→ Task objective
Copy every line from the material below that holds "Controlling".

Entries from a robot dataset:
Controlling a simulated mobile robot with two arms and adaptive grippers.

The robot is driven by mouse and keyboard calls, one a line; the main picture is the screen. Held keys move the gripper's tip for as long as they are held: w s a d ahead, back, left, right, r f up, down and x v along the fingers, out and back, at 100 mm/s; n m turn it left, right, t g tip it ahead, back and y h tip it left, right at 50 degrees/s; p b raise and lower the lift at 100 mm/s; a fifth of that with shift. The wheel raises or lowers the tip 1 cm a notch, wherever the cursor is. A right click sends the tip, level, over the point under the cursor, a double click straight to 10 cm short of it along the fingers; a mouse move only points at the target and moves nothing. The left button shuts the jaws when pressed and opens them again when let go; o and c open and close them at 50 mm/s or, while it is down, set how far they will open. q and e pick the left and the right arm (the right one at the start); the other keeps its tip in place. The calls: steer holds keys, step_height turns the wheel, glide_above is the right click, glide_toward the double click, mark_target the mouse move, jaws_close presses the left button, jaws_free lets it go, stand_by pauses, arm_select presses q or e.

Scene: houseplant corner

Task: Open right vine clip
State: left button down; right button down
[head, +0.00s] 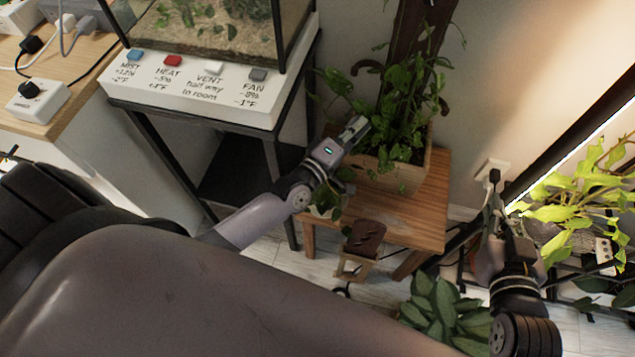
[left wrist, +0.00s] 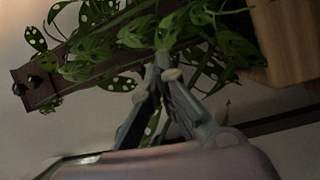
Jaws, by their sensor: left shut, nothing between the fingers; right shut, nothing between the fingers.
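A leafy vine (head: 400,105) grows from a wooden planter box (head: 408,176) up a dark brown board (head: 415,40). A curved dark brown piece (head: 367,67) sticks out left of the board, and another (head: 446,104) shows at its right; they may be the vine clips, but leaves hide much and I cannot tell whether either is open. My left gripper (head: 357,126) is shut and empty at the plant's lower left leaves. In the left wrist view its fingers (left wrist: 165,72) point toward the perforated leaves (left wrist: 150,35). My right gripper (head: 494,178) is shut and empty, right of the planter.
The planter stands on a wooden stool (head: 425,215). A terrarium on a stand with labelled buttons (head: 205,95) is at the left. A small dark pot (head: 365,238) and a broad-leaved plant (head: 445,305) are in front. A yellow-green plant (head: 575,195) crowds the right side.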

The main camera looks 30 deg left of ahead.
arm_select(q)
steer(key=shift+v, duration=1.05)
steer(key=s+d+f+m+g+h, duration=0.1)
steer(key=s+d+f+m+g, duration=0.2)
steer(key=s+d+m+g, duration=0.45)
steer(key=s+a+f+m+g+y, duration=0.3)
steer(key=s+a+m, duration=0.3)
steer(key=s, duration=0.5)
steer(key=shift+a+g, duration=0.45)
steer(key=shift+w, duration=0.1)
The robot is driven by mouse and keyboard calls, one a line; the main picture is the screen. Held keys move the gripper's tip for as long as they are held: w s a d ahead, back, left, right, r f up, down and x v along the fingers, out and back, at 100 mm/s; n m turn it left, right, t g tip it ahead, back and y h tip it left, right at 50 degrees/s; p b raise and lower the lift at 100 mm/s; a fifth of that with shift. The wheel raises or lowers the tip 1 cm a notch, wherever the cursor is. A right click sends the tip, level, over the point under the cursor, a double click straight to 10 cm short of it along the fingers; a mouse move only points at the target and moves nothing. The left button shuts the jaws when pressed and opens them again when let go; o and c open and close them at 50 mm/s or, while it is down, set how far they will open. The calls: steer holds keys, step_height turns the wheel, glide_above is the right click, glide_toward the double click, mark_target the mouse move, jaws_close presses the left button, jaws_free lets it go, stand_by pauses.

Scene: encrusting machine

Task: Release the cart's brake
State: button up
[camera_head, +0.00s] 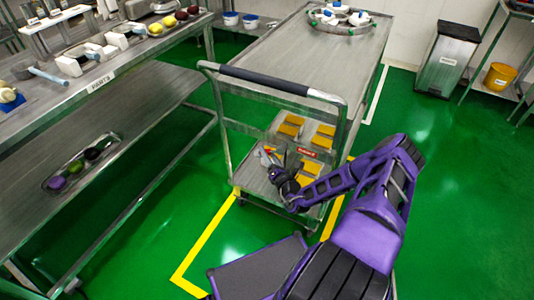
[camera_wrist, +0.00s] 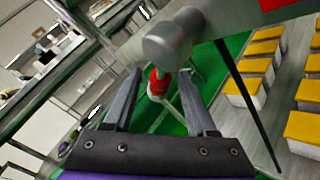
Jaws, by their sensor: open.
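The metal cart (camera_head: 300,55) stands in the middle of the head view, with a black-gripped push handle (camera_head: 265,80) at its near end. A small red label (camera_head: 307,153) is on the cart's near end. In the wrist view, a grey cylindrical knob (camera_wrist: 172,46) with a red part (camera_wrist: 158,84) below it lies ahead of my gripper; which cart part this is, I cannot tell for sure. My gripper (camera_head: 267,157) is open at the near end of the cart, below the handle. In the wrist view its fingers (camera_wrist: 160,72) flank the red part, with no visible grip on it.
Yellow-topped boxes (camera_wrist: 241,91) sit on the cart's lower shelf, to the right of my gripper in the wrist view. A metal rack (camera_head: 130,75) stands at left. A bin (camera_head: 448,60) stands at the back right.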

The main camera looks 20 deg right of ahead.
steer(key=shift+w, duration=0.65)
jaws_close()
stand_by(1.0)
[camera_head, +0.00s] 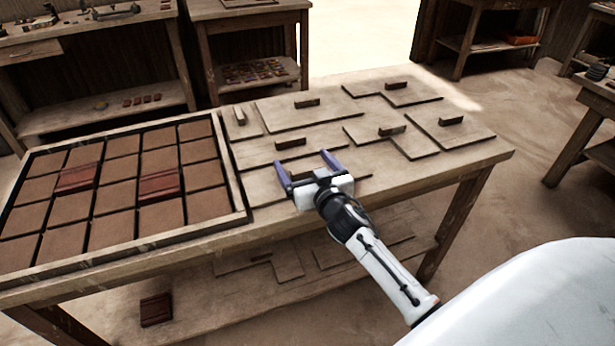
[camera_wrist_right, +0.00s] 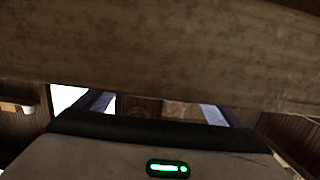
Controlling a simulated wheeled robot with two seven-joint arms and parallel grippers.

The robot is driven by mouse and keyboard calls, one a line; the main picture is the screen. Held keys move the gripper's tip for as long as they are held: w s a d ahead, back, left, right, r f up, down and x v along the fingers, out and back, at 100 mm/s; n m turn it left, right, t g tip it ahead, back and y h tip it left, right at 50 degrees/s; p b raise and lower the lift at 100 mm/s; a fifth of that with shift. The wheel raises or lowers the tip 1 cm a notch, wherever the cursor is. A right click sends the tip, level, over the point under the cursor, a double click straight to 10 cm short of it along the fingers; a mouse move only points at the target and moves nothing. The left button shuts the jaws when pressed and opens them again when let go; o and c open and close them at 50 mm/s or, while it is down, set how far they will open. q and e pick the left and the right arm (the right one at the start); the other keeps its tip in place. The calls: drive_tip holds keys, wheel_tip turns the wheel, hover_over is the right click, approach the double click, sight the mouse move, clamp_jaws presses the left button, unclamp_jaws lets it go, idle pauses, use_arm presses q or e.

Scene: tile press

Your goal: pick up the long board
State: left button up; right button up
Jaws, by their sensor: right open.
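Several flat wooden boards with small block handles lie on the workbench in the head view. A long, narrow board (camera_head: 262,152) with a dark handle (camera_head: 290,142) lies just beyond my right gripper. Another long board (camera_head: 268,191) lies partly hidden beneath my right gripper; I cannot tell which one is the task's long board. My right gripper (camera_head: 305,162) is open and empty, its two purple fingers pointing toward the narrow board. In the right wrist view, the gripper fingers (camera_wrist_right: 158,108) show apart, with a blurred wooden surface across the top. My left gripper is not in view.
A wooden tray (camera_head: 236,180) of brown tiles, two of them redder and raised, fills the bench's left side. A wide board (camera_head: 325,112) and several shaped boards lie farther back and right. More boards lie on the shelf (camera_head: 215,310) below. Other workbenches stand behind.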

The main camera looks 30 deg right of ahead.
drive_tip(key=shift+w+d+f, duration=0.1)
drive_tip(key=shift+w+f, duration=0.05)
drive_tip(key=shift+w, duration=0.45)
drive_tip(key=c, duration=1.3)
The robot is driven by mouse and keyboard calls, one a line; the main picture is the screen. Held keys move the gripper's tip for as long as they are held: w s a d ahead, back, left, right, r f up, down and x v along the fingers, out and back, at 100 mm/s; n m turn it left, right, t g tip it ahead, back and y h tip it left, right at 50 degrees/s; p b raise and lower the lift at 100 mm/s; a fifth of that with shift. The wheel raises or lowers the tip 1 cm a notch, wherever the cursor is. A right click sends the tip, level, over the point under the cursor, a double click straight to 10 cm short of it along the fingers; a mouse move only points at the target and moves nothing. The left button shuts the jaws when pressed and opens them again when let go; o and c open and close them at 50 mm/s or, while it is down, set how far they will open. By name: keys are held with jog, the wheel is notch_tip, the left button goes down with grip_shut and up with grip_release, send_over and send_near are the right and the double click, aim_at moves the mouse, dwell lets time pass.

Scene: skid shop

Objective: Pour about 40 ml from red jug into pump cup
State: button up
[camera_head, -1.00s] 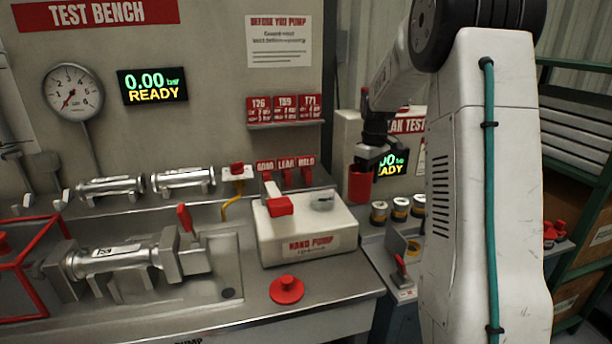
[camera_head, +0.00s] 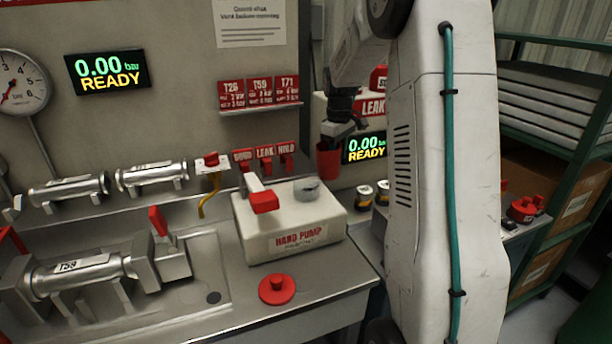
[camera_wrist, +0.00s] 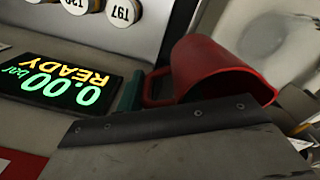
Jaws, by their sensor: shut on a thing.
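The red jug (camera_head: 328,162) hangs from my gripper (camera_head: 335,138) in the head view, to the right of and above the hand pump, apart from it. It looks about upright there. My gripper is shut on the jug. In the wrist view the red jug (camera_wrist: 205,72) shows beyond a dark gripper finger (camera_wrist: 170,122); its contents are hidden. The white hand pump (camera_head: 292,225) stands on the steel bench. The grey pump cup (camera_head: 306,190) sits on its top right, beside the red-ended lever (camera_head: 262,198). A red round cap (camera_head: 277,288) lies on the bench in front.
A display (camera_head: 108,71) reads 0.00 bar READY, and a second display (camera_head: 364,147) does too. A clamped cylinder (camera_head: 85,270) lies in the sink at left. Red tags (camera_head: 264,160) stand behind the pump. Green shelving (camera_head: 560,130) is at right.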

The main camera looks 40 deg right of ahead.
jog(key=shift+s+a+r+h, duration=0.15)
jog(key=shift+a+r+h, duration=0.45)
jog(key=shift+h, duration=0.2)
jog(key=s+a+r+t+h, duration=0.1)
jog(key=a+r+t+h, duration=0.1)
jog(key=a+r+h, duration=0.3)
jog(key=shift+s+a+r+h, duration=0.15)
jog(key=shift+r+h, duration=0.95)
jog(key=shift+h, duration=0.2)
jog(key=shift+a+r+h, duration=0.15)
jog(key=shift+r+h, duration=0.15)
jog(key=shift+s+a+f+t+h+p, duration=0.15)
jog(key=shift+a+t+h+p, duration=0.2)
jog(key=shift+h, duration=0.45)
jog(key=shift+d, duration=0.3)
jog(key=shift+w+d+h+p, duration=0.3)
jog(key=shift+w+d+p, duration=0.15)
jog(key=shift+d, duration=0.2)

→ Written response
Controlling a simulated mobile robot with two arms and adaptive grippers.
Controlling a simulated wheeled robot with two seven-joint arms and parallel grippers.

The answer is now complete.